841.4061 Motion Pictures/94: Telegram

The Chargé in the United Kingdom (Johnson) to the Secretary of State

28. Embassy’s 752, December 4, 1 p.m.7 The following handed to me this evening:


His Majesty’s Government have given careful consideration to the terms of the memorandum on the subject of cinematograph films legislation in the United Kingdom which was handed by the United States Chargé d’Affaires to Sir R. Vansittart8 on the 3rd December and to the oral communication which he made at the same time.

His Majesty’s Government have never considered the position and influence of the United Kingdom film industry as primarily an industrial question, but rather as a cultural question; they feel it essential, as a matter of national policy, that cinema-goers in the United Kingdom should be given an opportunity of seeing some proportion of films in which they can expect to have portrayed the manners and life of their own country. It was for this purpose that the Cinematograph Films Act, 1927, was passed. That legislation is due to expire in March in this year, and, unless further legislation is passed before that date, no protection would be afforded to this instrument of national culture beyond a trifling import duty which has no real effect. His Majesty’s Government would find it impossible, therefore, to agree to any suggestion that the cinematograph films bill now before Parliament should be withdrawn.

In drafting their legislation, His Majesty’s Government have taken all practicable steps to ensure that, consistent with the primary purpose of the proposed legislation, i. e. the maintenance of a British film industry, no hardship should result to any class of persons carrying on business in this country and no unnecessary impediment should be placed in the way of trade with other countries. It was for this reason that they found themselves unable to accept certain of the recommendations for future legislation made by Lord Moyne’s committee9 which reported at the end of 1936. In the discussions following the publication of this report, they have had the advantage of continuous [Page 6]consultation with a representative of the Motion Picture Producers and Distributors of America and with the principal renters of American films in this country; and it has been found possible to include in the bill, as presented to Parliament, certain of the suggestions which have been made in the course of these consultations. Since the bill was printed, further representations have been received from the American renters; these are being carefully considered and it is hoped that in certain respects it may be possible to meet them before the bill becomes law.

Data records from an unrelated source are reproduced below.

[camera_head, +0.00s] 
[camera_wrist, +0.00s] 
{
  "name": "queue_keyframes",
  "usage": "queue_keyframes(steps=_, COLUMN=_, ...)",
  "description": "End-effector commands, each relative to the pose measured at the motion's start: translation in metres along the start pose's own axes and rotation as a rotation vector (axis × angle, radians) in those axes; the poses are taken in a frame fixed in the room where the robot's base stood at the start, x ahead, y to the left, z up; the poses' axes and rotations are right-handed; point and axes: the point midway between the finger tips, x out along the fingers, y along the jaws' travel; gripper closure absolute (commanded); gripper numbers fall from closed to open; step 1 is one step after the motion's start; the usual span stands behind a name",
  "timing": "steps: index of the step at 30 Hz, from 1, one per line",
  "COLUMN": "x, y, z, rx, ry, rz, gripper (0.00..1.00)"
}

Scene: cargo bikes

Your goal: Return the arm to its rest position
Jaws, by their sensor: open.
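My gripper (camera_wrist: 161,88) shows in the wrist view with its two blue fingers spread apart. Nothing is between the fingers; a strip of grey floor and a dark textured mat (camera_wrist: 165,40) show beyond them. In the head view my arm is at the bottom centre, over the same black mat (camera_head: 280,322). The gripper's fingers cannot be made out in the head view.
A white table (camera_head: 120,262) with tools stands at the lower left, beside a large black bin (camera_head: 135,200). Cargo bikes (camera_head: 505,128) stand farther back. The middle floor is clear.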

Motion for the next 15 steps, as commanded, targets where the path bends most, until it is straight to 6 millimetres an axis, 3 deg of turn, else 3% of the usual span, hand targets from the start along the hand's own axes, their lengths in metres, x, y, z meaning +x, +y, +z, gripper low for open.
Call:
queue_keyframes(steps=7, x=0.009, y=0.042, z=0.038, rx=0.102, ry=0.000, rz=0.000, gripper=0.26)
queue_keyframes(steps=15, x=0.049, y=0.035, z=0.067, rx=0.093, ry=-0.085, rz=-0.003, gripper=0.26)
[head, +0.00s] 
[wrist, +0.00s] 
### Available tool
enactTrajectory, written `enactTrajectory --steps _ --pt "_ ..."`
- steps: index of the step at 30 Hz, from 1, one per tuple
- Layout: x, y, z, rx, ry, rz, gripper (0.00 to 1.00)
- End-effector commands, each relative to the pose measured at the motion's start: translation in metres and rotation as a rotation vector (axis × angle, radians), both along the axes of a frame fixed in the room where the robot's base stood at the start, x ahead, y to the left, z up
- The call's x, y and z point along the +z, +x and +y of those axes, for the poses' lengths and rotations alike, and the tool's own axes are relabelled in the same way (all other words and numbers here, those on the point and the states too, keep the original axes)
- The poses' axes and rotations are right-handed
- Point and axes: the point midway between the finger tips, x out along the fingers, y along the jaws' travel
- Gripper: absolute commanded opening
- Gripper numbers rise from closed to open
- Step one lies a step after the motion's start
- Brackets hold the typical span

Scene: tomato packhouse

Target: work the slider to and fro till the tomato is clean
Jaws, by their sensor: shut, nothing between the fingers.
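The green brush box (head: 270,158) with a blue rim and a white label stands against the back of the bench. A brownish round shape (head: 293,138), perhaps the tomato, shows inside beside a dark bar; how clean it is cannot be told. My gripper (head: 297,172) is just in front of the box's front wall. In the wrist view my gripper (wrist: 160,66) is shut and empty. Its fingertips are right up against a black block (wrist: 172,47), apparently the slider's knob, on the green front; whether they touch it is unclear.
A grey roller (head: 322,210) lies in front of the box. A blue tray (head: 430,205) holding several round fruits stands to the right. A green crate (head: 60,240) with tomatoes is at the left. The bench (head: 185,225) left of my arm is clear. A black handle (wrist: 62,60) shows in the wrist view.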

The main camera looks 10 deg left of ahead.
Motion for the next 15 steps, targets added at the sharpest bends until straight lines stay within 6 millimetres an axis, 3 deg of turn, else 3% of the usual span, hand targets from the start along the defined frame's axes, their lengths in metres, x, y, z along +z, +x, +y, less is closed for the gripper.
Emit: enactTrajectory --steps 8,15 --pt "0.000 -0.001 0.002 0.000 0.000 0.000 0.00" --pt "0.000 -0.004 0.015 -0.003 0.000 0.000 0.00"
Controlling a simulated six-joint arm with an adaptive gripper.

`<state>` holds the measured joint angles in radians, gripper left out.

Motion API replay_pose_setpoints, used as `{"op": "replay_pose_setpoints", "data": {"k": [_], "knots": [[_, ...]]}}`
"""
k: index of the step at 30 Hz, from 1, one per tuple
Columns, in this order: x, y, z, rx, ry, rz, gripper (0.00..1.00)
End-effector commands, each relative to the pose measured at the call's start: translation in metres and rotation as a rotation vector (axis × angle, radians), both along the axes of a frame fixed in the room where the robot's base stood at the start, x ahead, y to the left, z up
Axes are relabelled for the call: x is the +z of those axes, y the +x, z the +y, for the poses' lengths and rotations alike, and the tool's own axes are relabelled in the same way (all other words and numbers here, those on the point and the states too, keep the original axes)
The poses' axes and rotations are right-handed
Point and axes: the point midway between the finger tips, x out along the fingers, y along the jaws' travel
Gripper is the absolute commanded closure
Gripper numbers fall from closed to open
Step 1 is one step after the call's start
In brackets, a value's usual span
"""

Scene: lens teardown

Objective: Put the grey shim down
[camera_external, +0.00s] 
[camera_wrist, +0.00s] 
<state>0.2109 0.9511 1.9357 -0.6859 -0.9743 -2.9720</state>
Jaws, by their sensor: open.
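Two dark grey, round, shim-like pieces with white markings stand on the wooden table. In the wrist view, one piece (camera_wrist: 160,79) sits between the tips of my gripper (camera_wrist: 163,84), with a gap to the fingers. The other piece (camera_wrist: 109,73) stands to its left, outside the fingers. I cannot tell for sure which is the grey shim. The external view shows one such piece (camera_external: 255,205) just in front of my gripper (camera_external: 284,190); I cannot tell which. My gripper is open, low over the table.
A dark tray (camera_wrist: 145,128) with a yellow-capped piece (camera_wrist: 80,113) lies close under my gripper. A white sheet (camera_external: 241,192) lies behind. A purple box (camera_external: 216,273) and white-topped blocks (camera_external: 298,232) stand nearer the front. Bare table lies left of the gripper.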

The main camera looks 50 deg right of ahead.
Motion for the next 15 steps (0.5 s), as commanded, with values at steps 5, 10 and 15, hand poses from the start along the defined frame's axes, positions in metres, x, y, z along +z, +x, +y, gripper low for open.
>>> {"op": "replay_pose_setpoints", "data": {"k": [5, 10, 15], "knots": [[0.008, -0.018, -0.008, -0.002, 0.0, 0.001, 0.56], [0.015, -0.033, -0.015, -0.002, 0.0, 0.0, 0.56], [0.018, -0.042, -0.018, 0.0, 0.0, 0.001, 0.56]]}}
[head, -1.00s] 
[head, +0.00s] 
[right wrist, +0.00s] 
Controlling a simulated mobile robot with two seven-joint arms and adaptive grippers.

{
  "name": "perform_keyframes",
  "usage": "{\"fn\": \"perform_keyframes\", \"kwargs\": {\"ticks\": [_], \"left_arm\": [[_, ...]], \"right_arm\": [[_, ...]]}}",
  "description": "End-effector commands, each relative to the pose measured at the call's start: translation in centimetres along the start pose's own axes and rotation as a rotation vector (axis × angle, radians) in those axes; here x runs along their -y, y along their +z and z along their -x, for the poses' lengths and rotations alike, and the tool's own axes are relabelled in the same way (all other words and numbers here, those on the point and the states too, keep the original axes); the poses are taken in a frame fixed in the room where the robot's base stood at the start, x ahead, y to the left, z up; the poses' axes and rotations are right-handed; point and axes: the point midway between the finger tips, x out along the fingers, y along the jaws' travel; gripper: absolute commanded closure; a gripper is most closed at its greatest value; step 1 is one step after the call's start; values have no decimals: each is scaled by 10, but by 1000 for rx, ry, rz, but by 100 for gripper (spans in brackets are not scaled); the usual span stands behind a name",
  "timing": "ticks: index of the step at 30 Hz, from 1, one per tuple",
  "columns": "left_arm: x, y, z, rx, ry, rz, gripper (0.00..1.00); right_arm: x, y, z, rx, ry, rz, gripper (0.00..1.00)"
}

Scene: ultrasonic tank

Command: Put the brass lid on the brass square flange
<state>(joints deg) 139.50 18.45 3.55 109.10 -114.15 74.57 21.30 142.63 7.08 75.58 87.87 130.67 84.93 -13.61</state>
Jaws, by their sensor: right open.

It should also be appreciated that the immediate effect of the new legislation will not be, on the whole, to impose new burdens on the renters of foreign films. At present any such renter is obliged to acquire a quota of at least 20 percent of British films, but for the first year of the new legislation, as from the first April next, he will have to acquire only 15 percent of British long films and a smaller percentage of British short films.

His Majesty’s Government observe that the memorandum under reference speaks of ‘irrevocable legislation’. While, as already explained, they cannot contemplate the withdrawal of the proposals now before Parliament or indeed their modification in principle, they would point out that the bill in its present form does not prescribe a rigid scale of quotas which must be adhered to in all circumstances. Machinery is provided which will act as a safeguard against the possibility of the fixing of quotas at such a level as to be a hardship to any section of the trade, including the renters.”

Your 13, January 12, 2 p.m., received and will be answered as soon as possible.

  1. Not printed; but see telegram No. 468, November 29, 1937, to the Chargé in the United Kingdom, Foreign Relations, 1937, vol. ii, p. 89.
  2. British Permanent Under Secretary of State for Foreign Affairs.
  3. British Cinematograph Films Act Committee.